## start Listed records

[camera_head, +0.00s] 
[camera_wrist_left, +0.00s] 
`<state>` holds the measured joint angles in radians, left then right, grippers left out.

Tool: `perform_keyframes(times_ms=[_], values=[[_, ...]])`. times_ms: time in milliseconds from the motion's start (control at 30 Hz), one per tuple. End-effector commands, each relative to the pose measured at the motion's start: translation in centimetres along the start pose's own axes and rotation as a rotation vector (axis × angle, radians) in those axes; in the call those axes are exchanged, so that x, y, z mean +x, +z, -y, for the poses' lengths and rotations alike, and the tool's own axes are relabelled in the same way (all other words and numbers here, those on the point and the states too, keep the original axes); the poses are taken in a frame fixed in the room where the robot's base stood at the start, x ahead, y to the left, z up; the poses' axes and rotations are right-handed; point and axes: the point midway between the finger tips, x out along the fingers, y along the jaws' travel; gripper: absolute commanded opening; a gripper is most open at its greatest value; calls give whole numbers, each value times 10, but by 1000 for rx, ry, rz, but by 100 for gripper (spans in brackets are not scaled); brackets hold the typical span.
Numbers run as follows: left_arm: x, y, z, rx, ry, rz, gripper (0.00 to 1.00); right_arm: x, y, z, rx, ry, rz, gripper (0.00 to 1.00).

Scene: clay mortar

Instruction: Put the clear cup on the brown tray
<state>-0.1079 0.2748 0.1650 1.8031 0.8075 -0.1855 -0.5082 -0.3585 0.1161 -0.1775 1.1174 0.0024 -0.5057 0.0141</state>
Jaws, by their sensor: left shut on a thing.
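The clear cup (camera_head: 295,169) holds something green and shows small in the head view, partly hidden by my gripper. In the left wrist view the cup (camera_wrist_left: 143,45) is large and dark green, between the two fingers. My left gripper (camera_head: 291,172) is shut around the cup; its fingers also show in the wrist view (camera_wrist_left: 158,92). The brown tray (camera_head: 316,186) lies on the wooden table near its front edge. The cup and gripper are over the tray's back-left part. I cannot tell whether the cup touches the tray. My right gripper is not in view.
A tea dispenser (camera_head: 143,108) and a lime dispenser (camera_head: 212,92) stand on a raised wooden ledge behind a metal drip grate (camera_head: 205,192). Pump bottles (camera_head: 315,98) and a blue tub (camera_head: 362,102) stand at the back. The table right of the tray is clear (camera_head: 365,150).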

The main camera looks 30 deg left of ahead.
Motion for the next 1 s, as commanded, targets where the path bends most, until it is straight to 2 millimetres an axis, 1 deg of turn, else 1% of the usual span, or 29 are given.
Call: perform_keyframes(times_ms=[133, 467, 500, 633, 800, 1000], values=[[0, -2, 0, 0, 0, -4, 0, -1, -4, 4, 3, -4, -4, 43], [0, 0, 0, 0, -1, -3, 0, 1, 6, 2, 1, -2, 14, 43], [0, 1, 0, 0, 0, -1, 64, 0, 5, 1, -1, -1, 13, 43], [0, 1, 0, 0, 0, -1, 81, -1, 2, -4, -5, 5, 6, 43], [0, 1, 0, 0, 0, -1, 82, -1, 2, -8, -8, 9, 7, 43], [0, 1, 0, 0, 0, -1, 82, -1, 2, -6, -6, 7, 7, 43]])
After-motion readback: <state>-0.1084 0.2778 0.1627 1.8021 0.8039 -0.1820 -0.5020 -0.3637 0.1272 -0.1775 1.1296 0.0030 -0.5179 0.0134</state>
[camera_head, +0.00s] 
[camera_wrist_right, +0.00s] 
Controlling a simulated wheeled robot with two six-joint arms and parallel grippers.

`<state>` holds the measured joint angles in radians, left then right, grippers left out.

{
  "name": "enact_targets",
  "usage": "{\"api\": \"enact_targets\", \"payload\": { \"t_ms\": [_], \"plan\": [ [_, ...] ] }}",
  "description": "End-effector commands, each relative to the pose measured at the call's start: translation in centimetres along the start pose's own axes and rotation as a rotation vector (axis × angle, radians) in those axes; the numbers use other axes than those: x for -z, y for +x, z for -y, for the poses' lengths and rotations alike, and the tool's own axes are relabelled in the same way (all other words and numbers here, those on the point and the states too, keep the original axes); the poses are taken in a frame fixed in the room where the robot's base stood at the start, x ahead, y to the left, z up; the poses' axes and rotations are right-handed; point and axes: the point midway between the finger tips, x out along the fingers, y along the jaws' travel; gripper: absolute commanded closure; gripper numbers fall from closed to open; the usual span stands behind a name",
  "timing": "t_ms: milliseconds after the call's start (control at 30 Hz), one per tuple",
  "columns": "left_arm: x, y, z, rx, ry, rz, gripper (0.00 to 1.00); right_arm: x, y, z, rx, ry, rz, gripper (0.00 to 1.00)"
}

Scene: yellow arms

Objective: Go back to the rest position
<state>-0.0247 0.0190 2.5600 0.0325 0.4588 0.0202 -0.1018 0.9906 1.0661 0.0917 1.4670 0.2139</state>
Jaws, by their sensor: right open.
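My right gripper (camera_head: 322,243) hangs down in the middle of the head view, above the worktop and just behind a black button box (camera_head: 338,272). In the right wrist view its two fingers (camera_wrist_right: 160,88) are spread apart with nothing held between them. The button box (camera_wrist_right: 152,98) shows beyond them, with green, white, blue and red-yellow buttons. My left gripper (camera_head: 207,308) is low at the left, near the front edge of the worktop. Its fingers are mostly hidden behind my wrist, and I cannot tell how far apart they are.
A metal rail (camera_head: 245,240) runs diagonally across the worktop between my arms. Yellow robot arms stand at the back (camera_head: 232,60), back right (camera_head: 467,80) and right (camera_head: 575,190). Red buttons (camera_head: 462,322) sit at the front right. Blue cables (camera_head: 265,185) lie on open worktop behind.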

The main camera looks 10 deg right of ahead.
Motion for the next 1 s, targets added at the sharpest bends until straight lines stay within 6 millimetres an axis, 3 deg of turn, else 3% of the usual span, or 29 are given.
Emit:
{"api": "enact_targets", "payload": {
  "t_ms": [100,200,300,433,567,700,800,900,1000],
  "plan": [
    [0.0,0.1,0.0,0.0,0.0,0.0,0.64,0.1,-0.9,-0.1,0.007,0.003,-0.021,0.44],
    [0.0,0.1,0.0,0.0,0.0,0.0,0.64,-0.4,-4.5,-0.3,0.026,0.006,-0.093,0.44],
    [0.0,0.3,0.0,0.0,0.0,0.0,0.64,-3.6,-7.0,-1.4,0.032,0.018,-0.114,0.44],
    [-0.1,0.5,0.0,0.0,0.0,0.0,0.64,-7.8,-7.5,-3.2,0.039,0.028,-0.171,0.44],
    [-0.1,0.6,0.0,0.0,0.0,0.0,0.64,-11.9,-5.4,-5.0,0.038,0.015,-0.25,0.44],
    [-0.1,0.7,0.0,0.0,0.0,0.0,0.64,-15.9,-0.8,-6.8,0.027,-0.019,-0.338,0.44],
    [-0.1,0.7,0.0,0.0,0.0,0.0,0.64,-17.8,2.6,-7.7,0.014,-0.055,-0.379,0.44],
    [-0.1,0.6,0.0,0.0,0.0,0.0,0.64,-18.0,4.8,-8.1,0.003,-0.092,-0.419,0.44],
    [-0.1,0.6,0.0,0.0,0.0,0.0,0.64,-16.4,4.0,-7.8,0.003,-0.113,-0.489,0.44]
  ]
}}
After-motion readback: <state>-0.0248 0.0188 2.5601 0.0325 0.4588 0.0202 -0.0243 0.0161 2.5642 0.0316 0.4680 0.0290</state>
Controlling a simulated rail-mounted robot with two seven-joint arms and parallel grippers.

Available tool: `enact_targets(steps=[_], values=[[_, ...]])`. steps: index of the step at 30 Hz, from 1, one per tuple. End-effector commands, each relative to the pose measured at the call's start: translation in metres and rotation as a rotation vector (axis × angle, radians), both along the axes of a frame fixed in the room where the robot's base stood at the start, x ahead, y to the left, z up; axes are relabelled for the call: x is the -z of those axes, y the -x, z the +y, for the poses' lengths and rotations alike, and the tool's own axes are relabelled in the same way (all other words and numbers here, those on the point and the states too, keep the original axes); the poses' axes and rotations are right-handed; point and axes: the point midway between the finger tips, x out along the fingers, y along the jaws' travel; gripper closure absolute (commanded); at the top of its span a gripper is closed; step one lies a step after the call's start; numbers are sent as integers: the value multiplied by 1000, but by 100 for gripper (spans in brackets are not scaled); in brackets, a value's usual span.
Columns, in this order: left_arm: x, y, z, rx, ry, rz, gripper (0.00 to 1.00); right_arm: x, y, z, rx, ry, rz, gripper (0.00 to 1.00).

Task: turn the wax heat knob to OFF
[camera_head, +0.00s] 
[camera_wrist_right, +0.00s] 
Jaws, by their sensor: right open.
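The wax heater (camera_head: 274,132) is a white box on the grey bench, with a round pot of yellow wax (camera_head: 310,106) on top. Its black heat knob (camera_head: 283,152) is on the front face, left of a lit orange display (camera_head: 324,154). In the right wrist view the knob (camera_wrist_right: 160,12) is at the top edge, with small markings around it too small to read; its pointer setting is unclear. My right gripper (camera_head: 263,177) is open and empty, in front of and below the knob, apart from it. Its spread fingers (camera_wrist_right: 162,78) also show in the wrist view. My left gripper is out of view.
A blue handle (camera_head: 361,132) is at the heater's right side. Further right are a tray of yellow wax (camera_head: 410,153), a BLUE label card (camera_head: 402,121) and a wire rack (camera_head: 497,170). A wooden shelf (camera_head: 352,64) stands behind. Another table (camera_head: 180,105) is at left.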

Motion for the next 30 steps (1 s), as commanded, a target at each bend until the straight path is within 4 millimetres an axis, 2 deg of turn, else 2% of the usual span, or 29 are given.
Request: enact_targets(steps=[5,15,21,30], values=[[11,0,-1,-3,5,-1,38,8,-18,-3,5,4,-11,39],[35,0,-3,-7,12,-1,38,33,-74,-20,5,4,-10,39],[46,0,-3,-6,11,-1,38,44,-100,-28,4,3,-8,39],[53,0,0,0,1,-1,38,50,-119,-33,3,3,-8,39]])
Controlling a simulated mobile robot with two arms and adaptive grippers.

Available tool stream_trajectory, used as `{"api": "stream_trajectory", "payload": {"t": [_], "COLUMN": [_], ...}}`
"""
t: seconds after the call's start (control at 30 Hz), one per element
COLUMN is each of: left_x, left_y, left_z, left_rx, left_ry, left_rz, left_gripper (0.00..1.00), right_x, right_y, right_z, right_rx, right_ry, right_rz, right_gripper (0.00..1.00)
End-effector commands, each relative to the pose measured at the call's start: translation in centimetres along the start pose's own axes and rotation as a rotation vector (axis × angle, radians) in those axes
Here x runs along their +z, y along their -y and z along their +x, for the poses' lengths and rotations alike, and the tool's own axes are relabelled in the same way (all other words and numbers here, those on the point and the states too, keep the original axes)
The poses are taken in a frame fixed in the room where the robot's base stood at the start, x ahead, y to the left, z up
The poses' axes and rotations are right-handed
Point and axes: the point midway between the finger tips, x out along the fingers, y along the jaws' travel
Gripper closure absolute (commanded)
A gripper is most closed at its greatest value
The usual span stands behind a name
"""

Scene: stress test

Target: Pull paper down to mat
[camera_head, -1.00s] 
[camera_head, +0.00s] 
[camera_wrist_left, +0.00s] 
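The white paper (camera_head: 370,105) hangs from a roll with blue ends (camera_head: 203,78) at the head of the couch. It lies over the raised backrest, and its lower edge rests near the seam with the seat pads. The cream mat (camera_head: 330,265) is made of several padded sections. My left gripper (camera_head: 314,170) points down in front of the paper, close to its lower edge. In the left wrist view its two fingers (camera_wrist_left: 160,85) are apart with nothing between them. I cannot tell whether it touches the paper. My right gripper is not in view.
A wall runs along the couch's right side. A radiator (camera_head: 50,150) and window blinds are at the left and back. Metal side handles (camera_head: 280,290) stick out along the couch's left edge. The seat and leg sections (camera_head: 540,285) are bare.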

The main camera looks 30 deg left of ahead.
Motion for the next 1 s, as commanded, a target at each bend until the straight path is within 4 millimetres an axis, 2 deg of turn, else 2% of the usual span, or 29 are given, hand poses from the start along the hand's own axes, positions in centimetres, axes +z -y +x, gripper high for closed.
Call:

## end Listed records

→ **Task goal**: Using the material above, gather every line that includes "bends".

→ **Reply**:
Motion for the next 1 s, as commanded, targets where the path bends most, until it is straight to 2 millimetres an axis, 1 deg of turn, else 1% of the usual span, or 29 are given.
Motion for the next 1 s, targets added at the sharpest bends until straight lines stay within 6 millimetres an axis, 3 deg of turn, else 3% of the usual span, or 29 are given.

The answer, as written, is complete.